*Exercise prompt*
Find each line with the string "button" and report it.

[Begin Provided data]

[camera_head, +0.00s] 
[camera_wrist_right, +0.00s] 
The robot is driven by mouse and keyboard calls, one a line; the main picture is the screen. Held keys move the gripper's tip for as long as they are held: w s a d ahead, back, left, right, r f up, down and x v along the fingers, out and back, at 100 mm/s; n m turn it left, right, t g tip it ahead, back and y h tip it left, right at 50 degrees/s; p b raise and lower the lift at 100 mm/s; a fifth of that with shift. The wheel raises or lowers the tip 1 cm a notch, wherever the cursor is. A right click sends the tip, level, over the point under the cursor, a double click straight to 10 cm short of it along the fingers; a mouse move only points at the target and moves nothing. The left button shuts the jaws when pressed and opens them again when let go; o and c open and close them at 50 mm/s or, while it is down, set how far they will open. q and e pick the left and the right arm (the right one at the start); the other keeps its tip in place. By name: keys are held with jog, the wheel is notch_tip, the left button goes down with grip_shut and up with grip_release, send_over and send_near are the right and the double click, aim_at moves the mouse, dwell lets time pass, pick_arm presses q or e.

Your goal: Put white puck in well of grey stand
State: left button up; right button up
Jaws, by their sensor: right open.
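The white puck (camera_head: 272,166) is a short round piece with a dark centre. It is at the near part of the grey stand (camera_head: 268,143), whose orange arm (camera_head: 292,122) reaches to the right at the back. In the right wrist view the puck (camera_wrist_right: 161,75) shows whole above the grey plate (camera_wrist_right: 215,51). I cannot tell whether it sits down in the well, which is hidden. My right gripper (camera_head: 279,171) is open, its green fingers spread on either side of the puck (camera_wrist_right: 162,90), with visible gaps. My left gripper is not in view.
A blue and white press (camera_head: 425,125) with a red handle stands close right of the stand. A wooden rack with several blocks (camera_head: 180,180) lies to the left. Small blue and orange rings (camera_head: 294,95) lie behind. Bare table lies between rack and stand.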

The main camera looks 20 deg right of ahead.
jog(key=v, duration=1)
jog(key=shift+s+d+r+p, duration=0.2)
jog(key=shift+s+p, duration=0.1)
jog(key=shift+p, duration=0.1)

[End Provided data]

*The output*
The robot is driven by mouse and keyboard calls, one a line; the main picture is the screen. Held keys move the gripper's tip for as long as they are held: w s a d ahead, back, left, right, r f up, down and x v along the fingers, out and back, at 100 mm/s; n m turn it left, right, t g tip it ahead, back and y h tip it left, right at 50 degrees/s; p b raise and lower the lift at 100 mm/s; a fifth of that with shift. The wheel raises or lowers the tip 1 cm a notch, wherever the cursor is. A right click sends the tip, level, over the point under the cursor, a double click straight to 10 cm short of it along the fingers; a mouse move only points at the target and moves nothing. The left button shuts the jaws when pressed and opens them again when let go; o and c open and close them at 50 mm/s or, while it is down, set how far they will open. q and e pick the left and the right arm (the right one at the start); the other keeps its tip in place. By name: keys are held with jog, the wheel is notch_tip, the left button goes down with grip_shut and up with grip_release, send_over and send_near are the right and the double click, aim_at moves the mouse, dwell lets time pass, pick_arm presses q or e.
State: left button up; right button up

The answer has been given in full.